Sibylle Lewitscharoff’s Blumenberg, the English-language debut by an author billed by Die Welt (quoted on front flap) as the “most dazzling stylist of contemporary German literature,” is (facially) a novel set in Münster in 1982 about a German philosophy professor who suddenly sees a lion following him around everywhere–at home, on the street, at the lecture hall amidst his students—a lion only he can see, and who only a select group of his students can vaguely sense; that, anyway is the more marketable description to give of the book’s content. I would only be giving you the fair warning that the front flap doesn’t if I said that “German philosophy professor” is a far more important item in the last sentence than “lion” in terms of setting up your expectations for what the novel is about; for whereas most people’s reactions to seeing a lion following them around would be something along the lines of, “Holy moly! A feral predator has escaped from the zoo; someone should call the authorities,” or alternately, “I’m hallucinating again; time to go back on meds,” our titular philosopher (while he is also initially taken aback) very quickly regains his composure and embarks (in his own mind) on a literary/phenomenological inquiry into the nature of the lion, its character, its meaning, its allusive potential and symbolic resonances across the entire history of Western art and literature. And Blumenberg is not satisfied with just ruminating on he surface appearance of the lion, but wants answers to fundamental questions like how he knows the lion exists:
The only curious thing was that there was nothing unclear or hazy about it, nothing resembling a mixture of lion and air atoms; its outline did not tremble back and forth of Blumenberg’s swirling thoughts. . . . Neither a smell nor an absence of smell emanated from the lion; the lion smelt discreetly of lion, perhaps just enough to be identified by the nose of one who loved lions, and made an effort to recall the lion’s smell after a visit to the zoo.
He cycles through various modes of analysis with which to analyze the lion, here for example echoing Wittgenstein:
Had he been dealing with a fantastic lion, the absent lion, which was not part of what is the case, and hence never ever of the world?
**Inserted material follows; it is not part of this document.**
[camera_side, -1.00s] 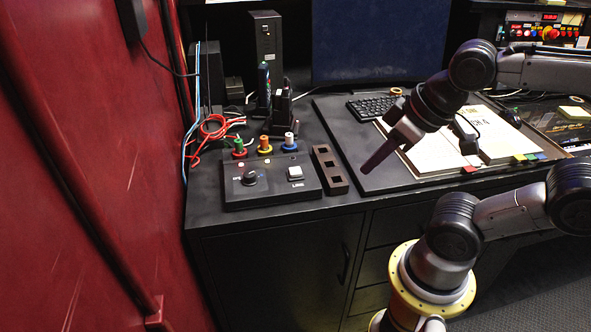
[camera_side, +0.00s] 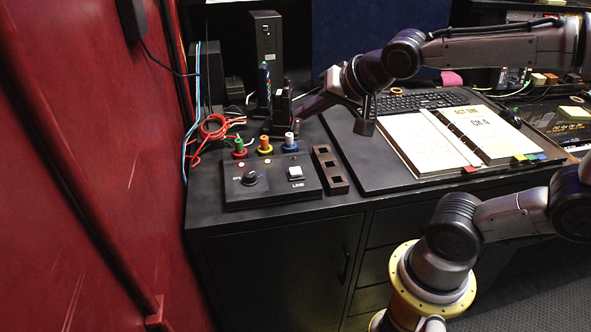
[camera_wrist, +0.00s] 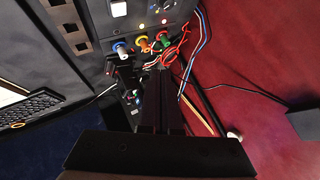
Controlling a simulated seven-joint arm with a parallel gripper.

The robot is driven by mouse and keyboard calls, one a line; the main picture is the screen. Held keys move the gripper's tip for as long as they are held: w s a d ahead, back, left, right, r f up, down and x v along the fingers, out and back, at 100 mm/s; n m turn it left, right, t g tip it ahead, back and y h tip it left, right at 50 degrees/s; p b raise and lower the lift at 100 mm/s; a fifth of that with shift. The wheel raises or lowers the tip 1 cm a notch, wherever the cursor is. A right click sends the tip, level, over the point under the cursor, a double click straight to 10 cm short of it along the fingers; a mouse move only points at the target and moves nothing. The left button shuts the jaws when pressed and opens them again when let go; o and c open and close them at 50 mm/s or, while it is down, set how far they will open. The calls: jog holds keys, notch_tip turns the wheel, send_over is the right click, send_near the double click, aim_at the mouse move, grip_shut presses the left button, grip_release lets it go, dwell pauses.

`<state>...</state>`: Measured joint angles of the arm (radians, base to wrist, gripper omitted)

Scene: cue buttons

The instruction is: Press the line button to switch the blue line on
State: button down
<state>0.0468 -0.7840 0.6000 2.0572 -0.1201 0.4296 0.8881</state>
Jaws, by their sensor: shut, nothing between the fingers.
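The line button (camera_side: 295,172) is a white square key labelled LINE on the right part of a black control box (camera_side: 262,192). My gripper (camera_side: 301,112) is shut and empty, pointing down and left behind the box, above and beyond the coloured plugs. In the wrist view the closed fingers (camera_wrist: 161,72) reach toward the coloured plugs, apart from the button. A dark knob (camera_side: 250,178) sits on the left of the box. No blue line is clearly visible.
A dark slotted block (camera_side: 331,170) lies right of the box. Dark upright devices (camera_side: 265,85) stand behind. An open binder (camera_side: 455,138) lies right.

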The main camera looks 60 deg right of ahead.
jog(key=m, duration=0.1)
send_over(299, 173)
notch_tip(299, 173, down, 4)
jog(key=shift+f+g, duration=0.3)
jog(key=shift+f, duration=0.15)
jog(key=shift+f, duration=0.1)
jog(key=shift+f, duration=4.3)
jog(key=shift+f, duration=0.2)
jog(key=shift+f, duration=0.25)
But, but, thought Blumenberg, this completely different, world-rejecting lion does occur in something and is thus, in a new and different way, the case. The language games of the world-namers bring the lion back into existence and life, he mumbled quietly to himself.
But while Blumenberg is fascinated by the lion, what fascinates Lewitscharoff is Blumenberg. The novel is a character study of a real person–a decidedly non-average one too–and Lewitscharoff depicts this non-average person using a (in itself not too difficult) free indirect prose which demonstrates the title character’s habits of mind, his preoccupations, his gobsmacking erudition; and generally it is the erudite who most appreciate fiction that depicts them, so the novel is not likely appeal to the broadest of audiences, people who favor action over contemplation, plot over ideas; but speaking as someone with an especial interest in style, I can say Lewitscharoff’s technique on its own terms is lively and engaging; my first impression on reading her sentences was, “Ah, a Walserian. Wonderful!” The manner of lighting easily from thought to thought is not itself unpleasant, and if the book seems dense, it is not on account of Lewitscharoff’s relaxed, capable prose.
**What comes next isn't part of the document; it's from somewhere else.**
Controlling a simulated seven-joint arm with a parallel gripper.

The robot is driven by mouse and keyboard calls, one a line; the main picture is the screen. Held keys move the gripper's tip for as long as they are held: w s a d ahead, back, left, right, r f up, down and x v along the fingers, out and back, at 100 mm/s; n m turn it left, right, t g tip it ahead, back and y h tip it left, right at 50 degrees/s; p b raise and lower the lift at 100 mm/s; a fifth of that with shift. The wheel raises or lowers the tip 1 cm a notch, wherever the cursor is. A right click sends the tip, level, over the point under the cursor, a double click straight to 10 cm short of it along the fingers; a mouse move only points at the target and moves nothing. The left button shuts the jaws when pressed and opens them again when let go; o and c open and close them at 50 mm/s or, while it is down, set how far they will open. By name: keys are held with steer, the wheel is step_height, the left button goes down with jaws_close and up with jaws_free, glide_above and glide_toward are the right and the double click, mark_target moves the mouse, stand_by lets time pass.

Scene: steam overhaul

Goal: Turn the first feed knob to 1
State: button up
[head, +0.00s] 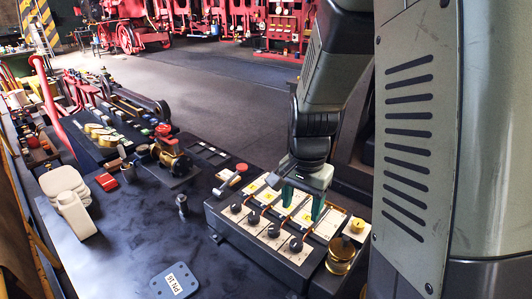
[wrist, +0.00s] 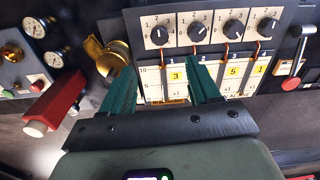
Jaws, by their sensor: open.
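The feed panel (wrist: 215,42) has a row of dark round knobs on white numbered plates. The first feed knob (wrist: 158,36) is the leftmost in the wrist view, above the slot marked 1. Its pale pointer mark looks roughly upward; the exact number is too small to tell. In the head view this knob (head: 296,244) is nearest the brass cup. My gripper (head: 303,203) is open above the gauge cards behind the knobs. In the wrist view its green fingers (wrist: 163,75) are apart, over the first card with the yellow 3, with the knob beyond them, untouched.
The brass cup (head: 340,254) stands beside the first knob. A red block (wrist: 58,100) and gauges (wrist: 34,28) lie left in the wrist view. A blue-grey plate (head: 174,281) lies on the dark bench, with clear room around it.

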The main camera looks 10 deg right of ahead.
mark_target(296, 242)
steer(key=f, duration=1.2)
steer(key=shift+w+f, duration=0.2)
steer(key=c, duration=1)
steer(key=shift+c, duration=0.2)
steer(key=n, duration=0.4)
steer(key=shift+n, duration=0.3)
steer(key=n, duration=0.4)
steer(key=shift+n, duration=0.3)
It is merely the subject matter in Blumenberg that repels popular interest, for often the difficulty of so-called “difficult” writers is that they demand prior knowledge of their subject matter(s) to edify us within the four corners of their books. It becomes then incumbent upon other writers–like your humble reviewer–to aid the original author in conveying to readers what they need to know, and what you probably need to know to enjoy this book fully is that Lewitscharoff has chosen, in Hans Blumenberg (1920 – 1995), to take her readers spelunking into one of the knotty-er, more allusive minds of the 20th century–to wit, the father of something literally called metaphorology. His was one of those totalizing intellects that seeks to draw together ideas about the human condition that span centuries (god, this sentence already sounds like a bad blurb), synthesizing them into broad arguments about the progression of human history; all of which sounds forbidding to the layperson, but for those willing to take a walk in Blumenberg’s brain, a certain amount of context is useful for understanding Lewitscharoff’s portrayal of him.
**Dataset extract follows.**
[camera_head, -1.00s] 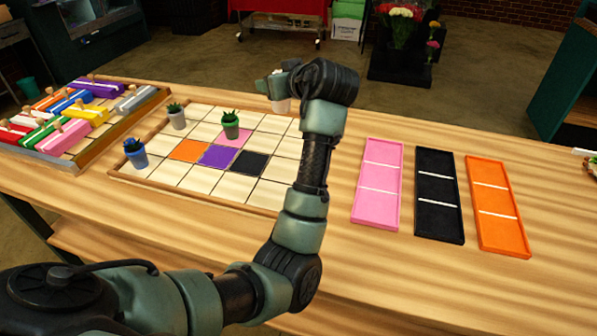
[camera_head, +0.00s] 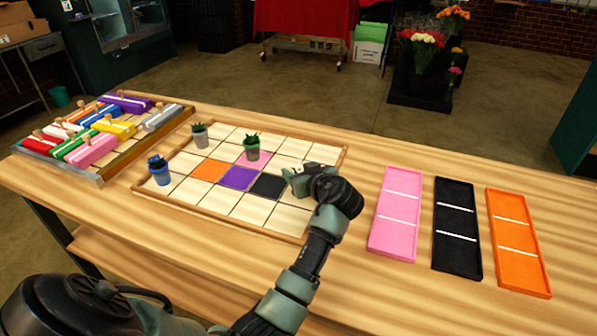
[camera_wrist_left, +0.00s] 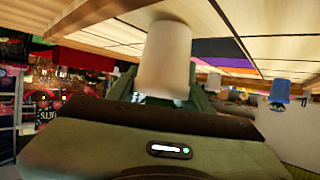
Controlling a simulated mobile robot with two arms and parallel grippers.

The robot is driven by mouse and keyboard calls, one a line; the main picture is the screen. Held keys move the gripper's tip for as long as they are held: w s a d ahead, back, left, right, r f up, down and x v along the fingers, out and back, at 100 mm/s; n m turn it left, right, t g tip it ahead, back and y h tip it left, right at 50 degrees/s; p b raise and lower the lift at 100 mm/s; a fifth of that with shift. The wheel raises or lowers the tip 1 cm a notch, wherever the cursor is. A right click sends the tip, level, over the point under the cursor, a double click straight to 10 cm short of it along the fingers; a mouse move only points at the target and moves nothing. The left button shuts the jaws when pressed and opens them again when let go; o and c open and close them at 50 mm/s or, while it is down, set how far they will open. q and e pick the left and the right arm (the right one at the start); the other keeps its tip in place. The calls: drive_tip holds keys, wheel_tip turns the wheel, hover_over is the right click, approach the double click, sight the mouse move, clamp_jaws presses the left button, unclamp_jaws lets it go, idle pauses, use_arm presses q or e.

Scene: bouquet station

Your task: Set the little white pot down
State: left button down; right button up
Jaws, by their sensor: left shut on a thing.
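My left gripper (camera_head: 292,180) is over the right side of the tiled board (camera_head: 226,213), just right of its black tile (camera_head: 268,186). In the left wrist view, which looks upside down, it is shut on the little white pot (camera_wrist_left: 165,62). The pot's end lies close to the board's pale tiles; I cannot tell whether it touches them. My right gripper is not in view.
Pink (camera_head: 397,212), black (camera_head: 457,227) and orange (camera_head: 516,240) trays lie to the right. A rack of coloured blocks (camera_head: 97,176) is at left.

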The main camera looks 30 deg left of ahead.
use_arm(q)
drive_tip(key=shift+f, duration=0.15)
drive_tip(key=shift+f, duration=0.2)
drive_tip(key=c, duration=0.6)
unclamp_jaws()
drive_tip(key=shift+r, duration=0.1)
As a young man, Blumenberg was a brilliant student on a bright academic path, but his half-Jewish ancestry caused him to be forced out of school by the Nazis, and he was only able to resume his scholarly career in 1945. Blumenberg, ambitious young philosopher that he was, is said to have loathed having these years stolen from him, and (this is what I infer from the book) turned himself into an insanely organized, super-rigorous scholarly workhorse partly to make up for lost time. His early work Paradigms for a Metaphorology apparently anticipates George Lakoff in describing how our perceptions of reality are controlled by “absolute metaphors” that tell a story about how various aspects of the world work, i.e. business as warfare, learning as light. He quibbles in Legitimacy of the Modern Age with a view of history that posits continuity between the Christian Middle Ages and the rationalism of the Enlightenment. There is also a tragic sense of human history present in his work in the idea that we need consolation to distract us from the loss of illusion that is bringing us into contact with unbearable reality, and Blumenberg is full of fascinating discussions of historical ideas such as these.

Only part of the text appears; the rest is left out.